### What you will do
Copy out all the lines in the records that include the word "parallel".

### Data for the task
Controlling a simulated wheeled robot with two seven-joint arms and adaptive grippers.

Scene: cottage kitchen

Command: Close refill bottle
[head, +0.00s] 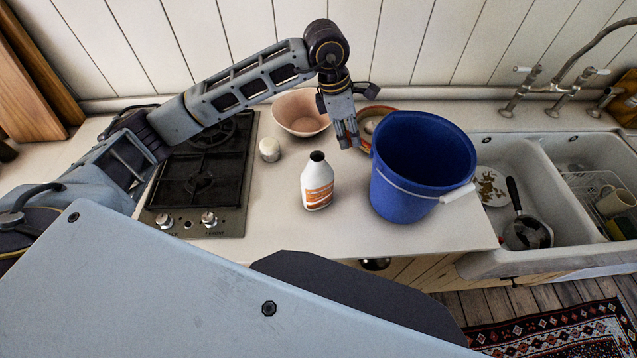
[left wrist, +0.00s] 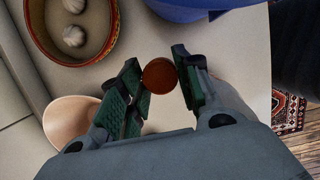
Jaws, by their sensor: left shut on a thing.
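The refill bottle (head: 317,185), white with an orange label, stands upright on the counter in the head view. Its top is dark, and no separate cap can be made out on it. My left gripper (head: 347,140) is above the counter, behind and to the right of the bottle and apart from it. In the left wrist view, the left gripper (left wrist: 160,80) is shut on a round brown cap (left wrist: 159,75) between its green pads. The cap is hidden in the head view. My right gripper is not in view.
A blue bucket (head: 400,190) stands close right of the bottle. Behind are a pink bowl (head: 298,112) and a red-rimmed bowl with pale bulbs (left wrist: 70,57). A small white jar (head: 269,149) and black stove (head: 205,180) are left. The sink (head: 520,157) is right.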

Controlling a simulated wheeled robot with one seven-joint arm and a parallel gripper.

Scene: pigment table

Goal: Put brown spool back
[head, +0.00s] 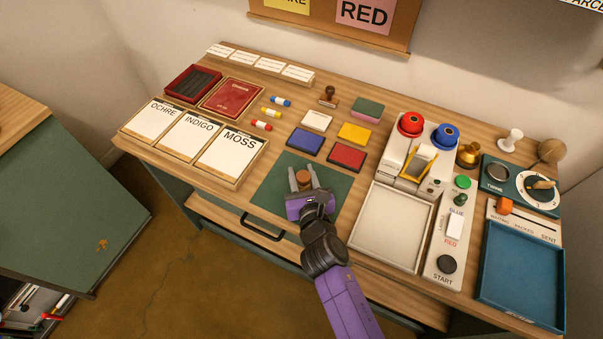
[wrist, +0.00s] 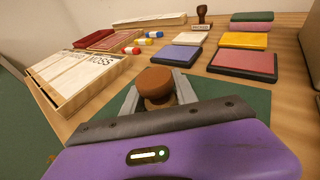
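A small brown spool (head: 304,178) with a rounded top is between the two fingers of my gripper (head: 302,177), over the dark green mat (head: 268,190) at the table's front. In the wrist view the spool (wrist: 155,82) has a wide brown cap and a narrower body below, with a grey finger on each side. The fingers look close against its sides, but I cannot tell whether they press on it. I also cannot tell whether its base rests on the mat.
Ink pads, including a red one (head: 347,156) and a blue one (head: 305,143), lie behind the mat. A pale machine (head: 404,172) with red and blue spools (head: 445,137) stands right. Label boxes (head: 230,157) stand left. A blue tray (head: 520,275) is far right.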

==

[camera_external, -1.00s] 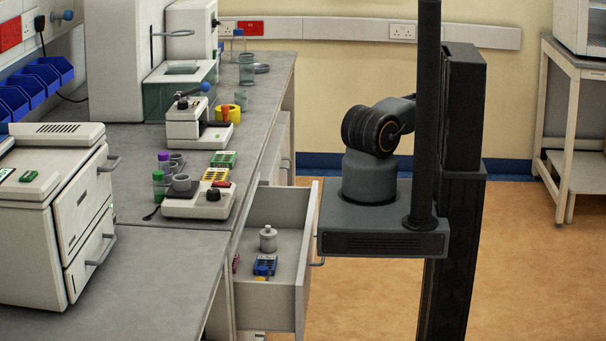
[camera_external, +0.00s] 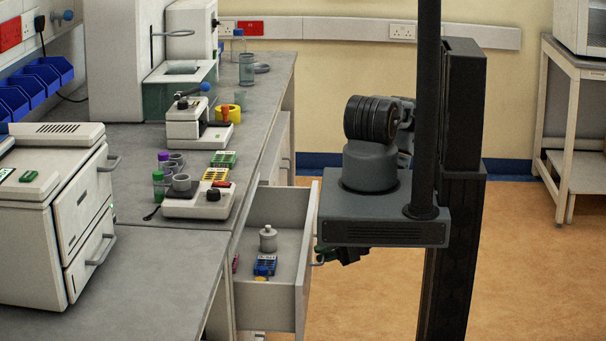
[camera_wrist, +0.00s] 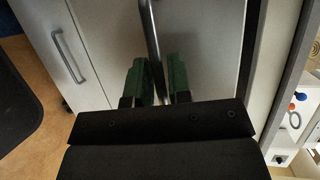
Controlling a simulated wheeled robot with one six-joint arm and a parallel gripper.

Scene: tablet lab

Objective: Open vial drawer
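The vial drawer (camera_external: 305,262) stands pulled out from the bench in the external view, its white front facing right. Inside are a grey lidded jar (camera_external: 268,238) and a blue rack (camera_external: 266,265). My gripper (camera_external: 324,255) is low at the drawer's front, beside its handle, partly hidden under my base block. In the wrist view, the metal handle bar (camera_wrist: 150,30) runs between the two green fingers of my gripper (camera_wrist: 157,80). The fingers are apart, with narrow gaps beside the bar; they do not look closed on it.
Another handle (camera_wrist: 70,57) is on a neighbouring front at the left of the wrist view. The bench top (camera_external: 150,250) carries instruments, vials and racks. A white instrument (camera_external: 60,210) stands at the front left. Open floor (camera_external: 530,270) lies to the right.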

### Answer
Controlling a simulated wheeled robot with one seven-joint arm and a parallel gripper.
Controlling a simulated wheeled robot with one six-joint arm and a parallel gripper.

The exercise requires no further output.